Written request: Locate, in the data below, the line that contains "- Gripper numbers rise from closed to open" and the line that contains "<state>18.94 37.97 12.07"; reproduce exactly those two lines and every line between them, nothing more.

________________________________________

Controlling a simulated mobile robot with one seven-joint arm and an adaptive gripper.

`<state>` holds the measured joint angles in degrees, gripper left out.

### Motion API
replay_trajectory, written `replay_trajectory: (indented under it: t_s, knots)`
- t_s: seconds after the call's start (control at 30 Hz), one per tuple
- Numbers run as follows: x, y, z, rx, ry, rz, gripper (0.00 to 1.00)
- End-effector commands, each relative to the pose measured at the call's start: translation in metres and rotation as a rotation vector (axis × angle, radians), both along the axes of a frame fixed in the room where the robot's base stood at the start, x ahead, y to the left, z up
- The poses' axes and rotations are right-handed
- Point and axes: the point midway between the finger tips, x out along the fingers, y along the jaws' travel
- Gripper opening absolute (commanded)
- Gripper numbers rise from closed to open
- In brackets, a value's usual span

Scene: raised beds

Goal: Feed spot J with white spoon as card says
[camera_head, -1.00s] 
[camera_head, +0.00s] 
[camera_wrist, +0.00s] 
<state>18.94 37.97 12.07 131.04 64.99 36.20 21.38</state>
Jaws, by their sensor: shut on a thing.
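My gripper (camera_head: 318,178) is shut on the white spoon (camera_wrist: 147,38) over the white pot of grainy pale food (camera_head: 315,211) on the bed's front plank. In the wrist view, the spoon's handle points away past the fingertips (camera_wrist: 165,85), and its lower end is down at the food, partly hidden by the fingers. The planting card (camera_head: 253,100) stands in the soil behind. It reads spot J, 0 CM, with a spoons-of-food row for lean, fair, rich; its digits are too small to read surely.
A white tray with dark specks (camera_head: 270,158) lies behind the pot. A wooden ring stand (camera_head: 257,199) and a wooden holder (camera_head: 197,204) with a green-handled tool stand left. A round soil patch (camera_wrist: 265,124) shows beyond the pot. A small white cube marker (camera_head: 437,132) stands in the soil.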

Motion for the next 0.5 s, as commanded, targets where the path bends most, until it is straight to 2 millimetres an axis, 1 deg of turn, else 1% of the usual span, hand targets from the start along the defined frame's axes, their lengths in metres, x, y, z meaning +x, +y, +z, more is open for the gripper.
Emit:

________________________________________

Task output:
- Gripper numbers rise from closed to open
- In brackets, a value's usual span

Scene: raised beds

Goal: Feed spot J with white spoon as card says
[camera_head, -1.00s] 
[camera_head, +0.00s] 
[camera_wrist, +0.00s] 
<state>18.94 37.97 12.07 131.04 64.99 36.20 21.38</state>

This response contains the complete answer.